START

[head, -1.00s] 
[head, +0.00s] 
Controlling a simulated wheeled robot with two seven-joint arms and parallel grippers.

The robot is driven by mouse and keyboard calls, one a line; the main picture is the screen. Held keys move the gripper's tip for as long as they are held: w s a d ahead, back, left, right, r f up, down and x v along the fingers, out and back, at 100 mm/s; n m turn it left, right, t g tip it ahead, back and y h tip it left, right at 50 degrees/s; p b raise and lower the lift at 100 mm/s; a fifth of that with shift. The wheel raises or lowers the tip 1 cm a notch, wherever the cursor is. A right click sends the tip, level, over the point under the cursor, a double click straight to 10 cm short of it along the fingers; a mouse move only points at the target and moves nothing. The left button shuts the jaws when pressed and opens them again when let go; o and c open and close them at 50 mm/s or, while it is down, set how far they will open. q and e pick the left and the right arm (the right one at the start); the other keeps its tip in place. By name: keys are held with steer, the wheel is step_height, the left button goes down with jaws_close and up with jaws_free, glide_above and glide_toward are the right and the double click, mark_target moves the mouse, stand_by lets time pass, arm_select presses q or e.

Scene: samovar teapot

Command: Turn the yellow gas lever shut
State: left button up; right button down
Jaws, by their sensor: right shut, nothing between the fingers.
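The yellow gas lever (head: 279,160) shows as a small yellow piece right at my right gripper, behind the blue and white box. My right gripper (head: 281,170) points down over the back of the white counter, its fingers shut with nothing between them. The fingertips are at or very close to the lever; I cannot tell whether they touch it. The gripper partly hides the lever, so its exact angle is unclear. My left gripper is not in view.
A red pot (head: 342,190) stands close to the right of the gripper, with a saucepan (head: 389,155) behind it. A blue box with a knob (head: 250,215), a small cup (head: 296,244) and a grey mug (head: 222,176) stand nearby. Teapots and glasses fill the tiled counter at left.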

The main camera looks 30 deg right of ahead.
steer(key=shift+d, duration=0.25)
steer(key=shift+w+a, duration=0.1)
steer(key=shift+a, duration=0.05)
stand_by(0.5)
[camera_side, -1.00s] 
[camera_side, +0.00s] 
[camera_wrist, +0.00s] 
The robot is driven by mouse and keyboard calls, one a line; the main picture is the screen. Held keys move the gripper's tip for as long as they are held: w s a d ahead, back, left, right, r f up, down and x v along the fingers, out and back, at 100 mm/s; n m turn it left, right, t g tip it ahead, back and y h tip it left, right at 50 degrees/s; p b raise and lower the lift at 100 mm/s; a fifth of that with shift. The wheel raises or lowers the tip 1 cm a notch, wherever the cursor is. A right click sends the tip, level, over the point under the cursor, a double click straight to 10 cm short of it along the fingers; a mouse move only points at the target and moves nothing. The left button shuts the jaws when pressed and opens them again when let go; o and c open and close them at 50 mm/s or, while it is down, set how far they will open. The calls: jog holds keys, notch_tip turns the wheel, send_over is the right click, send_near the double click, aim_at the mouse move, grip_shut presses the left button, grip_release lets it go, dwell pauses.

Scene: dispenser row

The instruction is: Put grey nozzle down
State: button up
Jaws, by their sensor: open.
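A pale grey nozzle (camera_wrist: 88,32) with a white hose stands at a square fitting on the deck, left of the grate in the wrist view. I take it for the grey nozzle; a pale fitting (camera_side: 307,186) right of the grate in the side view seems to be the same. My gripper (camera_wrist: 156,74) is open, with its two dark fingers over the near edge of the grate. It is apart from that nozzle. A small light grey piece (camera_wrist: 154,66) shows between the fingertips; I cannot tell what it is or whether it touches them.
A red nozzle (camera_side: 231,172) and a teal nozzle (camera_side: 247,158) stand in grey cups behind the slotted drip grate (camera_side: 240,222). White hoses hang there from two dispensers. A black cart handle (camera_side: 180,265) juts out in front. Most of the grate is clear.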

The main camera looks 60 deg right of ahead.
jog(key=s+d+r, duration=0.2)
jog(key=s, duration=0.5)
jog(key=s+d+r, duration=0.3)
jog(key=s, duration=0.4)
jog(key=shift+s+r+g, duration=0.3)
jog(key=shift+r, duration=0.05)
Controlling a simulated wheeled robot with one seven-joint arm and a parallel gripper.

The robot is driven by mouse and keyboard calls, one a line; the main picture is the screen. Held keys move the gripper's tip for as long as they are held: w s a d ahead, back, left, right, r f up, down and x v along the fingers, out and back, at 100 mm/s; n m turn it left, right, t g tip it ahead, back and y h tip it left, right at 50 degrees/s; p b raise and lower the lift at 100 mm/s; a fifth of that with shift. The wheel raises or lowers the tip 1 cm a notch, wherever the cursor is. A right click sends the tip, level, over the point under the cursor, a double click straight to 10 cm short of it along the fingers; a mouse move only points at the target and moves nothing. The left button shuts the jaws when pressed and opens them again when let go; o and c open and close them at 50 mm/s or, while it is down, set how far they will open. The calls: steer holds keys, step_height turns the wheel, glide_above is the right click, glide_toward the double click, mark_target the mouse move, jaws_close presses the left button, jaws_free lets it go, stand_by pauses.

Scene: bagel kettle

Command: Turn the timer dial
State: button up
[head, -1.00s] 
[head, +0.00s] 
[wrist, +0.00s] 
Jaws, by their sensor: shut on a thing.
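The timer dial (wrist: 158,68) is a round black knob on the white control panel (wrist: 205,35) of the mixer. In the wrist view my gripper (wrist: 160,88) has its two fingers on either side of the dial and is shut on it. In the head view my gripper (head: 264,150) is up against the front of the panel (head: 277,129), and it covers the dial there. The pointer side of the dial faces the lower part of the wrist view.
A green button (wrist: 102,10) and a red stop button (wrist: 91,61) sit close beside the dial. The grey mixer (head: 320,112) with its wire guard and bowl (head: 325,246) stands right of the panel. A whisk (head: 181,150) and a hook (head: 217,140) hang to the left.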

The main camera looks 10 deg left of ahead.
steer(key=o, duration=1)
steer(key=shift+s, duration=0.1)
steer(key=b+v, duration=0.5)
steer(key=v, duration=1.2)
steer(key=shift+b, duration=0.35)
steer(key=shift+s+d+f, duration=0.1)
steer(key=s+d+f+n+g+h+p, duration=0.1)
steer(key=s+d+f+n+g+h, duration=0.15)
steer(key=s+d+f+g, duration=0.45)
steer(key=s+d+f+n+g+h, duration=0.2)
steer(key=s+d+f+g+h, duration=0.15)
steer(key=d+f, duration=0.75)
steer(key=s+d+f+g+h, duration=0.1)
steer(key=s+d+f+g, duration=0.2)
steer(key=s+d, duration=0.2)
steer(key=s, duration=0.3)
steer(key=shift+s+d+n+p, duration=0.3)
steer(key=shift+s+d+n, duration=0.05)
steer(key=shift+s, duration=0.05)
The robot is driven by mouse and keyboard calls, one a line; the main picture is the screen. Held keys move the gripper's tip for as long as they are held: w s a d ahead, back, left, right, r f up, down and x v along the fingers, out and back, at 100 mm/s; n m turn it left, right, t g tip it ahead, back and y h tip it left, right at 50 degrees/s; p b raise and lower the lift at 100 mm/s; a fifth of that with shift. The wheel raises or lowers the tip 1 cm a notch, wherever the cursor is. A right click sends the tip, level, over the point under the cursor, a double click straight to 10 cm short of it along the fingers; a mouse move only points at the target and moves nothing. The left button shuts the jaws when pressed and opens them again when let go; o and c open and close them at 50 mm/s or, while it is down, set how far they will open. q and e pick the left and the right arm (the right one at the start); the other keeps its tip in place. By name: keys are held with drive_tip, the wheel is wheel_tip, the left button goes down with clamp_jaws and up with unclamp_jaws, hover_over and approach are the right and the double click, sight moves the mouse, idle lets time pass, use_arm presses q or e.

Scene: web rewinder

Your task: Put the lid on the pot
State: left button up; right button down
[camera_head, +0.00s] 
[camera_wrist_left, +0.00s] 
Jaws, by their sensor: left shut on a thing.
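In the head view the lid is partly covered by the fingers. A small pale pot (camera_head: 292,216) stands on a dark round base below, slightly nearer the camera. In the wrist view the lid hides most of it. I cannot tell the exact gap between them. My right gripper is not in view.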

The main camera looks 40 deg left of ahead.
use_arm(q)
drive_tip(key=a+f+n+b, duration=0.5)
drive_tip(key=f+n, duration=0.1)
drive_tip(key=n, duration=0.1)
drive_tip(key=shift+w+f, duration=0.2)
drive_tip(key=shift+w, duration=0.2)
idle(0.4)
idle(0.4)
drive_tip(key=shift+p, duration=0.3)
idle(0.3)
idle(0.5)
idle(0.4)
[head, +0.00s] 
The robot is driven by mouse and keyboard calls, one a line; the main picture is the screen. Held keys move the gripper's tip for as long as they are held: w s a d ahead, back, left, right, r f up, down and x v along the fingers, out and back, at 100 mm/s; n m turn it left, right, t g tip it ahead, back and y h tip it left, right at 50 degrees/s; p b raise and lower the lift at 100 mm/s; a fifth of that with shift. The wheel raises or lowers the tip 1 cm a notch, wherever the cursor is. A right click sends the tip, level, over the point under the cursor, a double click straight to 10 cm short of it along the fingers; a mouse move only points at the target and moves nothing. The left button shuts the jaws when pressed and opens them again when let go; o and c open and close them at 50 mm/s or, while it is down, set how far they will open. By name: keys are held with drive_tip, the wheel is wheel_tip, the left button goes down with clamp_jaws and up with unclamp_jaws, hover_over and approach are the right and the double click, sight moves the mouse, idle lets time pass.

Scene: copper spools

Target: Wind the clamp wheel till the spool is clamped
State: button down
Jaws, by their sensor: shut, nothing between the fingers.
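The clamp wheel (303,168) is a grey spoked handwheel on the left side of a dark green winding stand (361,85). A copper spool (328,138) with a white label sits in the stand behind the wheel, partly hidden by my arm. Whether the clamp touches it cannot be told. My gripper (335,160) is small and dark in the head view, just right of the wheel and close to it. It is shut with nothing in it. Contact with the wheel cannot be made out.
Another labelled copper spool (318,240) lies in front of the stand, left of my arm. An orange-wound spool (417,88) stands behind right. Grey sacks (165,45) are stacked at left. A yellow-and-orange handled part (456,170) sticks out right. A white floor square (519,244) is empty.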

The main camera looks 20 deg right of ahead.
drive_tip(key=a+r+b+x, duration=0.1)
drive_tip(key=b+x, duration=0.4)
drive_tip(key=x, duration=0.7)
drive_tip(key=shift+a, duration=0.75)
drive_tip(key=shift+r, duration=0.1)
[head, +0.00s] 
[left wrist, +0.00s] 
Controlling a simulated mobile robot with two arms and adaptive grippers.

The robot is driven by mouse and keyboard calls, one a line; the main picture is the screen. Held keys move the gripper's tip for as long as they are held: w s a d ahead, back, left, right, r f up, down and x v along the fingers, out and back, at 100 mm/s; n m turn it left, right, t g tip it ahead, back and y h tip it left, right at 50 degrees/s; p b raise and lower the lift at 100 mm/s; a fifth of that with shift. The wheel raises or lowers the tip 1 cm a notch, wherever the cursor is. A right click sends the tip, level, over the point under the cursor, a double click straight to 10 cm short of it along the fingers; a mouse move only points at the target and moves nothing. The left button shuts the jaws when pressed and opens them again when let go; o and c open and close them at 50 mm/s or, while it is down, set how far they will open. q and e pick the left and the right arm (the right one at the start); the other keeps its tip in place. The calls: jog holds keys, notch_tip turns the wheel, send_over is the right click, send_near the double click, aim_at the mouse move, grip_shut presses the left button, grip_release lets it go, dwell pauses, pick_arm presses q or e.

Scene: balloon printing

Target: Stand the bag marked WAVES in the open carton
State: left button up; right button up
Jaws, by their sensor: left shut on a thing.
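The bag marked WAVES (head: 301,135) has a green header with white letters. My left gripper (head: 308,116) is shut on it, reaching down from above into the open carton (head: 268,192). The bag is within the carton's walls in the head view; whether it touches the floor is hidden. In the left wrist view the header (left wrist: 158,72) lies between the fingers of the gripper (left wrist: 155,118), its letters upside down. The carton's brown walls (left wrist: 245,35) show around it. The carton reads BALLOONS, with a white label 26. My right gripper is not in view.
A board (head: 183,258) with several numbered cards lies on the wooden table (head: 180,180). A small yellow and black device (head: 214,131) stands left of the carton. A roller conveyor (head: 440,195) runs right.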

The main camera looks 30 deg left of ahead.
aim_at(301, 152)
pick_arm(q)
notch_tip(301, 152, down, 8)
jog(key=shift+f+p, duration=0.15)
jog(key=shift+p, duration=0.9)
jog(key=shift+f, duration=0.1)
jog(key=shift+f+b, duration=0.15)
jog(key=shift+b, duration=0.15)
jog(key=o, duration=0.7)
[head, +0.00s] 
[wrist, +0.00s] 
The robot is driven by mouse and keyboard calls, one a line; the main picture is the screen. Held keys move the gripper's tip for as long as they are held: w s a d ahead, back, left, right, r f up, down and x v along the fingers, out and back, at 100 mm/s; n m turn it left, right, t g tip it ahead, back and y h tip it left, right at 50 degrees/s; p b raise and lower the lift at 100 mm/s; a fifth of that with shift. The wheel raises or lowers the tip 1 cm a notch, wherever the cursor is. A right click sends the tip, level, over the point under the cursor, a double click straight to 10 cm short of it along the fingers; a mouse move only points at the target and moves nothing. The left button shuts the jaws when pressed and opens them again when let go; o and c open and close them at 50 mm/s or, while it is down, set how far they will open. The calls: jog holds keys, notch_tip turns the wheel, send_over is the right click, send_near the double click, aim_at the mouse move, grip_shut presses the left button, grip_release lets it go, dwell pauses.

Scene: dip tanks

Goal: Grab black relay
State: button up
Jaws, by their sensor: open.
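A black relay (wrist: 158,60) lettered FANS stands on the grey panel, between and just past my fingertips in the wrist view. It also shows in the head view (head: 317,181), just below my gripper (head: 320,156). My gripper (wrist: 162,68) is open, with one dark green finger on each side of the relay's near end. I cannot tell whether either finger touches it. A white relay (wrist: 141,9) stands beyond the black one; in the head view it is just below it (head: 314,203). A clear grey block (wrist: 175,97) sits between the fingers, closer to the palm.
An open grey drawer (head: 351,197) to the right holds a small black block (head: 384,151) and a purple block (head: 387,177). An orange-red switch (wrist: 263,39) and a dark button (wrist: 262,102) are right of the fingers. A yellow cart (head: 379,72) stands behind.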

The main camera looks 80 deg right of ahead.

END

WHAT IS NEEDED: Identify every line above with the string "seven" in it. Copy those lines.

RESULT:
Controlling a simulated wheeled robot with two seven-joint arms and parallel grippers.
Controlling a simulated wheeled robot with one seven-joint arm and a parallel gripper.

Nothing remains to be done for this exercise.